The novel emerged out of Arnold’s personal fascination with Dickens’s life and works, and her detailed knowledge of Dickens constantly comes through both in the events that structure the novel and in the personal habits and behaviours of many of the characters. However, in the author’s note at the end of the novel Arnold emphasises that the Dickenses provide only a framework for the story, which she sees as an imaginative exploration of the past rather than an attempt to be accurately true to the real history. Speaking at a recent author’s event Arnold reiterated that the process isn’t just a case of changing the characters’ names; to her these are new, independent characters that become her own in the process of writing.
With this in mind I set out to enjoy this novel on its own terms, not looking to judge it as a piece of Dickens biography but to see how Arnold would handle the imaginative departure into the lives of her characters. I felt, however, that ultimately this is a novel held back by its strong rooting in historical events and that often seems confused as to how to bridge fiction and reality. Arnold’s choice to narrate the novel from Dorothea’s perspective is a worthy attempt to give voice to a woman whose life, both then and now, has been overshadowed by that of her husband, and this opens up a potentially rich field for exploration. Indeed at times Arnold does well to convincingly secure the reader’s sympathy for Dorothea’s situation, evoking the frustration of a woman whose increasingly emotionally fraught attempts to prove her mental stability to her husband and sister serve only to further demonstrate to them her mental fragility. But the development of Dorothea as a character seems held back by the need to return to the facts underpinning this story, and lacks the emotional depth that might have been achieved. In having to fit the imaginative rendering of the characters’ inner lives into a trajectory of events beyond the writer’s control I felt that the text often becomes explanatory instead of exploratory, seeking to offer psychological reasons for situations rather than finding freedom to fully develop characters in their own right.
Contributing to this, the novel lacked the grounding in ideas of Victorian thought, feeling and emotion that was needed to enrich the development of the characters in this way. The historical context is there in the attention to facts and details, but although the characters operate with an awareness of Victorian social codes they often read as modern interpretations of, or responses to, those codes, rather than as convincingly “Victorian” in so far as how their inner lives and thoughts are shaped through interactions with Victorian structures of thought and feeling.

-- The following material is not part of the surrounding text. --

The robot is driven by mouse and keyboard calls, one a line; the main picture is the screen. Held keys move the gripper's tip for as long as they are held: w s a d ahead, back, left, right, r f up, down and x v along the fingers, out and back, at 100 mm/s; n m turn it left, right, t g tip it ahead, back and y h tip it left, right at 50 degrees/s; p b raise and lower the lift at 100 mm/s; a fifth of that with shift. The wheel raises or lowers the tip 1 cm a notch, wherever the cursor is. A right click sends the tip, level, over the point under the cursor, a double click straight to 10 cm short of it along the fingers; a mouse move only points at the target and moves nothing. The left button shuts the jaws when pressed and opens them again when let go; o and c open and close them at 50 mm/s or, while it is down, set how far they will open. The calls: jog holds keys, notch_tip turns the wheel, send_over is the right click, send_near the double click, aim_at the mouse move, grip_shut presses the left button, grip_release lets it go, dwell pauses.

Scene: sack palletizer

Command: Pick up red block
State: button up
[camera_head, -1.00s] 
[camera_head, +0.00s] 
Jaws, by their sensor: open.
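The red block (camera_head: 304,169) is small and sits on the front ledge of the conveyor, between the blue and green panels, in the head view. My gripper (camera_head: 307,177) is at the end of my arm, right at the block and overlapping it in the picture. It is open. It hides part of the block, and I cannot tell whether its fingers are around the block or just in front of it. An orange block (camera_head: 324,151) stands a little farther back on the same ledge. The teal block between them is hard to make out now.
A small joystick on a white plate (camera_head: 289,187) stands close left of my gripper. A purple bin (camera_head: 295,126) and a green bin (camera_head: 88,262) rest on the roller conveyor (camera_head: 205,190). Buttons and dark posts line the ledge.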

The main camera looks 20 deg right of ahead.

As with many neo-Victorian novelists writing in recent years, Arnold uses her position as contemporary writer as an opportunity to offer more open narrative handling around issues of sexuality and femininity: an interesting case in point is the encounter between Dorothea and Miss Ricketts, the Nelly Ternan figure of whom she suspects her husband was having an affair. The meeting presses at the question of the extent of the relationship between her and Alfred Gibson:
‘Yet do you still insist nothing improper passed between you?’ I watch her face, with its air of injured innocence.
‘Nothing I consider improper. The world may have a different view, and I suspect it does. But then the world consideres all loving transactions between a man and a woman to be completely carnal.’
Carnal! I have never heard that word said by a woman. I look at her sweet little mouth with surprise. Yet her assumption of innocence is absurd. (386-7).
As in many other passages, here Arnold seems trapped between a sense of what these women should think and feel as Victorians and a desire to do something more with this, but I didn’t feel she was quite successful in achieving this. She takes the opportunity to have the women speak with something approaching a more modern liberty of expression whilst working within an understanding of what Victorian women might have said, but this never quite becomes comfortably accommodated in the writing: the shock Dorothea expresses here might be “accurate”, but the self-conscious recognition of that shock is just one of many instances where the narrative remains all too aware of the position it straddles between fact and fiction, past and present.
This was a novel that I wanted (and tried) to enjoy more than I did, and I think my disappointment came largely from the feeling that there was strong potential in the subject that could have been more successfully drawn out. Ultimately I felt that Arnold remains constrained by her duty to address a real past, and yet there wasn’t a rich enough sense of the historical period surrounding the central characters to give the emotional depth and resonance that the most successful neo-Victorian novels achieve. I wonder how much this is the case with biographical fiction that emerges out of interest in a particular character or set of events, rather than those novelists that take a broader understanding of the period as their starting point and carve out a narrative within that. I’d be interested in hearing other people’s experiences of reading neo-Victorian biographical fiction: what do you think makes for a successful novel of this kind, and what other novels would you recommend?